Das ihnen gemeinsame antisemitische Weltbild bietet die ideologische Schnittmenge für gefährliche Bündnisse zwischen Akteur*innen aus verschiedenen politischen Spektren. Gruppen mit diskriminierungskritischen Anspruch zeigen dabei zunehmende Offenheit gegenüber antisemitischen Positionen. Häufig wird Zionismus, das heißt die Legitimation der Existenz eines jüdischen Staates, als neuer Faschismus dargestellt – ein Umstand, der Querfronten legitimiert. In diesem Klima sind auch Aktionen wie die Schändung des Mahnmals in der Levetzowstraße im Mai 2024 zu verstehen. Es wurde mit Parolen wie „Fuck Israel“ und „Free Palestine“ besprüht.
Viele Jüdinnen*Juden haben in den letzten Jahren die Erfahrung machen müssen, dass sie sich in Räumen, in denen sie sich zuvor sicher fühlten, nun nicht mehr frei bewegen können. Von Jüdinnen*Juden wird verlangt, sich von Israel zu distanzieren. Vermeintliche Verbündete beginnen, antisemitische Parolen zu skandieren und den Terror gegen Jüdinnen*Juden zu verherrlichen. Antisemitismus und Rassismus werden gegeneinander ausgespielt, anstatt sich gemeinsam gegen autoritäre Regime und den Rechtsruck zu stellen.

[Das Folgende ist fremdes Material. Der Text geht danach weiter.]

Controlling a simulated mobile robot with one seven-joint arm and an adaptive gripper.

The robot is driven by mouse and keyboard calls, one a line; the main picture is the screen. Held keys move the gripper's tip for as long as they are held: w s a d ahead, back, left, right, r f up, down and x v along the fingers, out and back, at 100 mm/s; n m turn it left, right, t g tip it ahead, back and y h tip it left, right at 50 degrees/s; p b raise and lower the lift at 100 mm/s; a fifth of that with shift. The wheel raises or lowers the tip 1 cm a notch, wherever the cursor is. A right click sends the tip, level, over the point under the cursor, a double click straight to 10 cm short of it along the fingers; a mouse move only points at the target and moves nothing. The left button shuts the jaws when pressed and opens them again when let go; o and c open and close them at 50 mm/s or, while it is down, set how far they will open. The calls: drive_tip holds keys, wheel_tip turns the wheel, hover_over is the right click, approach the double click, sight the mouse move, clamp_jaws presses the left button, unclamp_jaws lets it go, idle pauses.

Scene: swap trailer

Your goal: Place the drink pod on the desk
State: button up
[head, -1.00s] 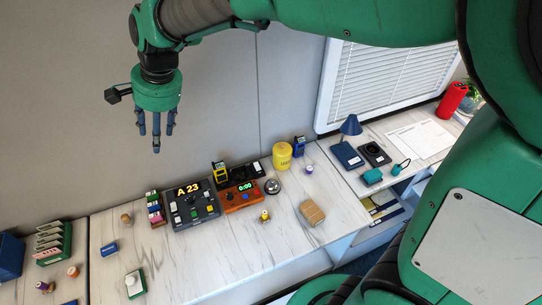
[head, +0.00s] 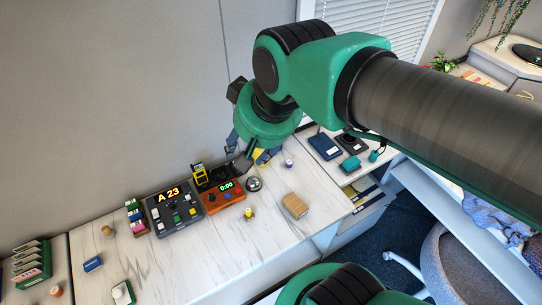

An Hochschulen geraten Menschen ins Visier, die sich kritisch mit Antisemitismus auseinandersetzen. Veranstaltungen zum Thema werden bedroht, auf israel- oder jüdinnen*juden-solidarische Aktionen wird mit Feindseligkeiten, Beleidigungen und Todeswünschen reagiert. Dies führt dazu, dass von Antisemitismus und Israelfeindlichkeit betroffene Universitätsteilnehmende, sich nicht mehr uneingeschränkt auf dem Campus bewegen können und ihn teilweise komplett meiden.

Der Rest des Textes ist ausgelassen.